As far as compatibility is concerned, the Sunpower panels should work just fine with either inverter.
If you get in touch with our brokering team, we can provide you with free and personalised advice about your options for solar systems. We have a network of installers across Australia, and many of them provide both Fronius and SMA inverters, even if these are not their standard offerings. Please fill out the form to the right or email us at email@example.com.
My electricity provider advises that the $0.66 per kwH earned by grid connection is only when electricity is generated but not used. Is this the same as all providers ?
Does this mean that if the house is occupied all day everyday, that the ability to generate some of these earnings is limited ???
Is solar power less worthwhile under this scenario? Are you able to quantify how much less ?
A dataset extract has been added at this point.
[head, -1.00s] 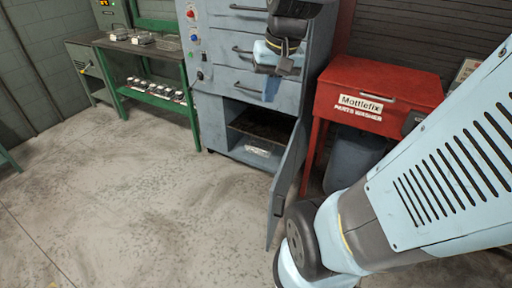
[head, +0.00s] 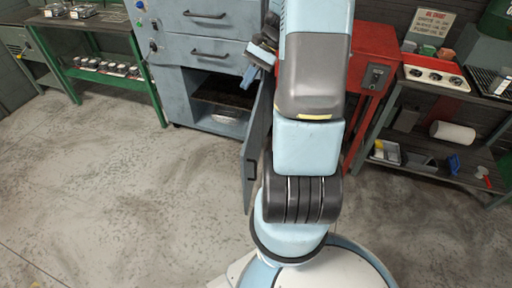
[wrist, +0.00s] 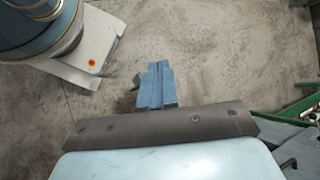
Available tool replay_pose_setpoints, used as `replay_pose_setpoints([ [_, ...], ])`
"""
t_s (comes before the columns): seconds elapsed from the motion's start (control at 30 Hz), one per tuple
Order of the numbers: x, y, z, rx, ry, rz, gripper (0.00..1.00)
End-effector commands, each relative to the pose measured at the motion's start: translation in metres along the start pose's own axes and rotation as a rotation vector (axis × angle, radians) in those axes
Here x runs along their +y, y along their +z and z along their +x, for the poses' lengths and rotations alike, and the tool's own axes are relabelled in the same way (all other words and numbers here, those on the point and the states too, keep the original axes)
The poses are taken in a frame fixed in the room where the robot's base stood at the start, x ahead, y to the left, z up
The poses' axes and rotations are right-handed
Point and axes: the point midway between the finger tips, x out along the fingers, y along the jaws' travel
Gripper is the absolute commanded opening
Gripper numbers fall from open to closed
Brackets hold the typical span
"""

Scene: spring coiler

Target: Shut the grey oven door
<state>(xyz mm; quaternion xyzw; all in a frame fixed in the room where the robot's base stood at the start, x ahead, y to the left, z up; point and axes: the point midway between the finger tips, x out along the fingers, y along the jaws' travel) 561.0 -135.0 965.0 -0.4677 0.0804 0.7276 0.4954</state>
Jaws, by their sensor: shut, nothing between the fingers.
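The grey oven door (head: 254,150) stands wide open in the head view, swung out toward me and seen nearly edge-on. The grey oven cabinet (head: 172,66) is behind it, with its dark lower compartment (head: 216,91) exposed. My gripper (head: 249,78) is near the door's upper edge, partly hidden by my arm; I cannot tell whether it touches the door. My arm also hides part of the door's right side. In the wrist view my gripper (wrist: 155,72) is shut and empty, its blue fingers together over the floor.
A red parts washer (head: 374,48) stands right of the cabinet. A workbench with a lower shelf (head: 430,158) is at the far right. A green-framed table (head: 95,76) stands at the left. The concrete floor (head: 100,190) at left and front is clear.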

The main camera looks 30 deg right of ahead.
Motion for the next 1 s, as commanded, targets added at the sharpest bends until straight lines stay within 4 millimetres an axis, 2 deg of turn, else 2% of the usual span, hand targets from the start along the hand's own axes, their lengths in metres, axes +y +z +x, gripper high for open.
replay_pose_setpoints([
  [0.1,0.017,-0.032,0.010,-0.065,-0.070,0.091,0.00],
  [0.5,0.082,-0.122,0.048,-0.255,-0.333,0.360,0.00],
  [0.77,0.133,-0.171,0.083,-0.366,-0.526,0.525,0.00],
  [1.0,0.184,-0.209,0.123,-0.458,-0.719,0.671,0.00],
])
You must be based in Victoria, which has what is called a ‘net’ feed-in tariff (and a generous one at that!). Net feed-in tariffs subtract the amount of electricity that you consume from the amount that you produce on an hourly or quarter-hourly basis.
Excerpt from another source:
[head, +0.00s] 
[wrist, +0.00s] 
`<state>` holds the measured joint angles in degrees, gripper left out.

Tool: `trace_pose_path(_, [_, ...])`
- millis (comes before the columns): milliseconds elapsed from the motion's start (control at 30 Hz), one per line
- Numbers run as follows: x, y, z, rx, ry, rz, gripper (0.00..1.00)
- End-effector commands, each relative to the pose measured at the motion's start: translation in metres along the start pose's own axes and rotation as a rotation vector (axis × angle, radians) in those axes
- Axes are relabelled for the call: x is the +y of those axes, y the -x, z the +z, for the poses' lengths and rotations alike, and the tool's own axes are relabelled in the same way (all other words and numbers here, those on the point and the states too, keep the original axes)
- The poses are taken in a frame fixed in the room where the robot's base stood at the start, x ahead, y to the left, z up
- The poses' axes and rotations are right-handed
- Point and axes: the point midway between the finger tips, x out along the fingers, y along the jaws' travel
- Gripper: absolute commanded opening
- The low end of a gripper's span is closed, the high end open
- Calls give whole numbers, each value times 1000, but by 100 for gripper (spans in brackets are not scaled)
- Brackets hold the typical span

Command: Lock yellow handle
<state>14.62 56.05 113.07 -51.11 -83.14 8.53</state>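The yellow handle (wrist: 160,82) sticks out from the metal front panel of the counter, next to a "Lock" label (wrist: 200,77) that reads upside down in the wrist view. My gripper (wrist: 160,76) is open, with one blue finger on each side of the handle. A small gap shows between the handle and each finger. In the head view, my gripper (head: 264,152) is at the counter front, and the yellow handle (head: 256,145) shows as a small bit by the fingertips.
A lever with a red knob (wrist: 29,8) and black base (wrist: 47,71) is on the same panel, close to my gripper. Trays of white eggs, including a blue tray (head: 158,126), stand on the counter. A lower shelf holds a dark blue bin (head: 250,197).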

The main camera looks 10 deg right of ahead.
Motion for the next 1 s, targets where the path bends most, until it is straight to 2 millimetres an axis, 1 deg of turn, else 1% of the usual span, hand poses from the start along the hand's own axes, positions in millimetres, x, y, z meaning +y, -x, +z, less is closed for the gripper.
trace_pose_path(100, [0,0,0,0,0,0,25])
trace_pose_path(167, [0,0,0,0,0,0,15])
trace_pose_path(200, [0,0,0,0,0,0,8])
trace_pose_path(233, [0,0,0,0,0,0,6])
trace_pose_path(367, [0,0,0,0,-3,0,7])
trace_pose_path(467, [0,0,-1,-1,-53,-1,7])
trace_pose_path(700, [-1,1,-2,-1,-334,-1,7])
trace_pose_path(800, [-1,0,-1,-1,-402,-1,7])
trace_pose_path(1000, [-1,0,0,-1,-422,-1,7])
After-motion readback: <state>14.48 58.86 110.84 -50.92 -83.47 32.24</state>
To answer your question, your earning potential for such a system is limited insofar as you do not manage when and how much electricity you are consuming. This is the nature of a net feed-in tariff, which is designed to disincentivise on-peak electricity usage and incentivise off-peak energy use, so that more peak-time electricity is being produced by small-scale renewable energy sources such as your own solar array.
Some states have what is called a gross feed-in tariff, which pays you for every kiloWatt of electricity that your solar system feeds back into the grid regardless of how much you consume. In either scenario, though, you stand to save or make money by managing your electricity use. Quantifying this all depends on your use and production, so it’s really case-by-case.